One of those special birding moments. Yellow Cardinal

And still present when the truck was empty.

Common species around our lodge and the surrounding dirt roads included Red-crested and Yellow-billed Cardinal, Masked Gnatcatcher, Black-capped Warbling finch, Fork-tailed Flycatcher, White Monjita, Field Flicker, Great Kiskadee and Guira Cuckoo. There are far too many pictures to upload, so I thought I'd stick with my favourites. Firstly, a couple of spectacular Vermilion Flycatchers were present around the village and were always very showy.

Outrageously red (or vermilion) Vermilion Flycatcher

Another species which is classified as vulnerable and still declining is the Black and White Monjita, and it is an uncommon bird to see in Ibera, so to find this pair by the road was a real treat.

Black and White Monjita

Also around were the much more common but equally as beautiful White Monjita. It was very strange seeing virtually all-white passerines which do occur but are rare in Britain (breeding plumage male Snow Bunting is the only one I could think of that comes close).

As I said above, Masked Gnatcatcher were common, however they were lovely little birds.
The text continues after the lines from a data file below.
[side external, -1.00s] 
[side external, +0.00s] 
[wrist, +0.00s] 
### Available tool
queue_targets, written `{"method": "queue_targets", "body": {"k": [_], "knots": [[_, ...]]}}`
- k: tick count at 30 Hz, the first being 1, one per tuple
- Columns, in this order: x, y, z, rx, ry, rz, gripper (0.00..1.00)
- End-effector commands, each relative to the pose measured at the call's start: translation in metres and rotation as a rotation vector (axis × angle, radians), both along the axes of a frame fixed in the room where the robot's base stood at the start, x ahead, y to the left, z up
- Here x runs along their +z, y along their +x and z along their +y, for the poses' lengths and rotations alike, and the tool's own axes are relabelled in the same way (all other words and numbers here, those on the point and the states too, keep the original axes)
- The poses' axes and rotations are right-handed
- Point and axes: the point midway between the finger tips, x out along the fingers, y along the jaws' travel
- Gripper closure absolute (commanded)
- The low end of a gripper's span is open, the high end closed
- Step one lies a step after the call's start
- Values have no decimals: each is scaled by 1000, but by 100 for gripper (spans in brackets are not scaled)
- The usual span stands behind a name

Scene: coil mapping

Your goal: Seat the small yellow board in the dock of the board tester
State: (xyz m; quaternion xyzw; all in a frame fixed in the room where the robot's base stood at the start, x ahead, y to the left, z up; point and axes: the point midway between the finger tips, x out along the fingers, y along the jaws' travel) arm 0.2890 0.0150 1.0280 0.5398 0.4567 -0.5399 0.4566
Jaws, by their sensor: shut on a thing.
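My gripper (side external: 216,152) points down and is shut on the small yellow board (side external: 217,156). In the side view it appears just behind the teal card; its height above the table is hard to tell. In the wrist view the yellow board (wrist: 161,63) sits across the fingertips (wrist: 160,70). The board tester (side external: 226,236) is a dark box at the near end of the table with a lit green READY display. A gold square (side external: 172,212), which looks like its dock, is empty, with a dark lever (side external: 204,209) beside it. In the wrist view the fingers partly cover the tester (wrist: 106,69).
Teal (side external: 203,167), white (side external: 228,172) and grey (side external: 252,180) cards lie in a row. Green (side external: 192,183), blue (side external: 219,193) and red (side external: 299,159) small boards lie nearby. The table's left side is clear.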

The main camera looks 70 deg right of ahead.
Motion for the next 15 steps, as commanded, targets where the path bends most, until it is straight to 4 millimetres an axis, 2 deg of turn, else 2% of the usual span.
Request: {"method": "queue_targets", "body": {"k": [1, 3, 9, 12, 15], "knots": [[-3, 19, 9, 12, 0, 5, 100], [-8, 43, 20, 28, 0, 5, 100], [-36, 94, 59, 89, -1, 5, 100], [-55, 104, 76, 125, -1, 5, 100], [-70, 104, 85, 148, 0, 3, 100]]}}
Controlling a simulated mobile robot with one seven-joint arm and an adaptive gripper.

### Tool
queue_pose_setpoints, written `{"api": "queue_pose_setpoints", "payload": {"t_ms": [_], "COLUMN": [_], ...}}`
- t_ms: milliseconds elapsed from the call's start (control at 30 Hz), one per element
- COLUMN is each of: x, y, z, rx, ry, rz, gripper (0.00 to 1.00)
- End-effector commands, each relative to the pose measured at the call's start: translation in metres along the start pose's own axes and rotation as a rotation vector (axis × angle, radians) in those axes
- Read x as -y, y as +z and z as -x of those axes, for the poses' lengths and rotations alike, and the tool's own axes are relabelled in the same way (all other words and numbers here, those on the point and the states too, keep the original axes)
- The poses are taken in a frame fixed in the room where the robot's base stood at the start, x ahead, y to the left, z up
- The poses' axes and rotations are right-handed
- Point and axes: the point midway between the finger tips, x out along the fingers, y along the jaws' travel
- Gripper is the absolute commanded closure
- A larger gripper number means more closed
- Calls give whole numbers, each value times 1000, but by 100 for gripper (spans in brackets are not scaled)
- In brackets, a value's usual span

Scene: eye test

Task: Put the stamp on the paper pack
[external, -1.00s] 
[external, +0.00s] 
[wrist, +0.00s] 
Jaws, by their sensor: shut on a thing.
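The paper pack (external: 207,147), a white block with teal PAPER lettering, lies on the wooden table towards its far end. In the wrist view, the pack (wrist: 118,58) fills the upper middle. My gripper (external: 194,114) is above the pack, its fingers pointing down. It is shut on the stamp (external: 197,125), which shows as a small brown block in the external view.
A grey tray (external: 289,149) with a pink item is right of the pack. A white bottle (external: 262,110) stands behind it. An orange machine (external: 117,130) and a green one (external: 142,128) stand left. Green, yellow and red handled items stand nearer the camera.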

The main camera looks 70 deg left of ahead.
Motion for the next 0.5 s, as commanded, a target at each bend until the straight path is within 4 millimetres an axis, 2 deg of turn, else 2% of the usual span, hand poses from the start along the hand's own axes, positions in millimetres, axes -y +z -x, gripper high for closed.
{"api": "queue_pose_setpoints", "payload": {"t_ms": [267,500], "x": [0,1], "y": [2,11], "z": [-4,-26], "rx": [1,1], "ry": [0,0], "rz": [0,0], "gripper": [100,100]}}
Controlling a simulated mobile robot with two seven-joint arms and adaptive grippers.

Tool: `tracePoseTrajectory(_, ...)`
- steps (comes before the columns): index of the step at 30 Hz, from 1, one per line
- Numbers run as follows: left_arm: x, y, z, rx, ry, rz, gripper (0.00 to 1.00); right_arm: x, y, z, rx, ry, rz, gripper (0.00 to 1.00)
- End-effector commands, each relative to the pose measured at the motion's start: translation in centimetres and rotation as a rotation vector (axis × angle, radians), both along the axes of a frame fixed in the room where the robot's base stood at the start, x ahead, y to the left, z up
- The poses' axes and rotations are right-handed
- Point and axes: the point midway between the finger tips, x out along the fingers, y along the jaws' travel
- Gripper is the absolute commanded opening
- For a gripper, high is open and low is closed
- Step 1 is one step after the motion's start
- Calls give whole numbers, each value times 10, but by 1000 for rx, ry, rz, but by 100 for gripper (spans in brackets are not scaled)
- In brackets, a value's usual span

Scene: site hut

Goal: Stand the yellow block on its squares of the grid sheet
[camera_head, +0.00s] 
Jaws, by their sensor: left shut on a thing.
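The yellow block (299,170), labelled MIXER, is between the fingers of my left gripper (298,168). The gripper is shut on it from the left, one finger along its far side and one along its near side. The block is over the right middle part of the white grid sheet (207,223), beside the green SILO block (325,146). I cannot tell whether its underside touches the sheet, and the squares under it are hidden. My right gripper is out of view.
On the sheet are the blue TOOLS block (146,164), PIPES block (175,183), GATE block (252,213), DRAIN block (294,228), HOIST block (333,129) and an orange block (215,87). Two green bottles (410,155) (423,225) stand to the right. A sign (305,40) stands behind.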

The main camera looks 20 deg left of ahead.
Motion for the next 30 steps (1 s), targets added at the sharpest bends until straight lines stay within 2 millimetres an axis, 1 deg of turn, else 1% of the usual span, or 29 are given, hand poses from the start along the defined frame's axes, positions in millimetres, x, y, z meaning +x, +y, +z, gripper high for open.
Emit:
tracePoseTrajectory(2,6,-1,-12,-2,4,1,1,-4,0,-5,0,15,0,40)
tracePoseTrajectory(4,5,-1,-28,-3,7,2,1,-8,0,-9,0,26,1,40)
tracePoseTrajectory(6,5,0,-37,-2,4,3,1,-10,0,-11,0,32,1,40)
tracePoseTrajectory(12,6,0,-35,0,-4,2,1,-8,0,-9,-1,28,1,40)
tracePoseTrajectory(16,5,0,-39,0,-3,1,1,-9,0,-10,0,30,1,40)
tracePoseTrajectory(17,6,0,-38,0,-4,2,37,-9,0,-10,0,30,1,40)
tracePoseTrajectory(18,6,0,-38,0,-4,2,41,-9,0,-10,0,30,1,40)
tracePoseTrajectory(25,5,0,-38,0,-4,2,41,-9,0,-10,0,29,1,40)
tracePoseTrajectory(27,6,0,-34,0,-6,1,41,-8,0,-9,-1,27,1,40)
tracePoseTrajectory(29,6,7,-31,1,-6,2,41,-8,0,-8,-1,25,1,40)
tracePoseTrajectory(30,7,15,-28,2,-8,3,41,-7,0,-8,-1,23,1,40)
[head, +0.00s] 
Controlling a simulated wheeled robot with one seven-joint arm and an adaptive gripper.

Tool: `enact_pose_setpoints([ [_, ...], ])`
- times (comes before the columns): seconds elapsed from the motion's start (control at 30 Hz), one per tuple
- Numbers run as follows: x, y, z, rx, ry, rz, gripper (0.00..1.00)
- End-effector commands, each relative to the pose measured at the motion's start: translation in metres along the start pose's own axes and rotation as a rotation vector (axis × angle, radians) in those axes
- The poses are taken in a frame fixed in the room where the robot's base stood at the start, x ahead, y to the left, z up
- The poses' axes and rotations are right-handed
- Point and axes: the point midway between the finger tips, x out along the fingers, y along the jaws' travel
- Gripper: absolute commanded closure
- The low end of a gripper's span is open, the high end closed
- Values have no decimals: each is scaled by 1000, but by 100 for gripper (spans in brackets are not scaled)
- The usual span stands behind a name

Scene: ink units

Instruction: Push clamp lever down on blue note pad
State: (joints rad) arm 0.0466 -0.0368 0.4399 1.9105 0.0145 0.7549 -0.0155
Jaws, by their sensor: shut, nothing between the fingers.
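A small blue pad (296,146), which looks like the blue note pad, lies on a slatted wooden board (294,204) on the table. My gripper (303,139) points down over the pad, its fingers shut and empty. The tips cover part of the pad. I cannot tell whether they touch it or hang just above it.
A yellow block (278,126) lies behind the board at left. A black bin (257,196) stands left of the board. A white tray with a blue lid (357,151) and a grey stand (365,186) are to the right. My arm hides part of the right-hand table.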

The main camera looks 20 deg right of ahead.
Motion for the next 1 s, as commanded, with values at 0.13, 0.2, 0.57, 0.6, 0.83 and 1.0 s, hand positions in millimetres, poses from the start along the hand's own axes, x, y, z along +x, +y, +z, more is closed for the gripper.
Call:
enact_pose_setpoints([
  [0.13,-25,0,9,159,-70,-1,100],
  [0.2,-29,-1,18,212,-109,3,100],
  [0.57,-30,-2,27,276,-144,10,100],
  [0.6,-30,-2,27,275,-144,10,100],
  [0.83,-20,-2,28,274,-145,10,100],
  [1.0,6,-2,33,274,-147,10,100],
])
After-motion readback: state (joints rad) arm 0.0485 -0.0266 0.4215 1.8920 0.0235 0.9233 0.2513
We thought they were the like the South American equivalent of Long-tailed Tit.

Masked Gnatcatcher
And finally, as we made our way North out of the wetlands towards Iguazu Falls, which was one of the most exciting and terrifying road journeys of my life, we were lucky enough to come across a Roseate Spoonbill feeding in a newly created pool. There had been so much rain that the dirt roads had been turned to sludge and there was plenty of flooding. Some "puddles" were so deep we had to remove our seat belts in case the car rolled and we had to make a quick escape.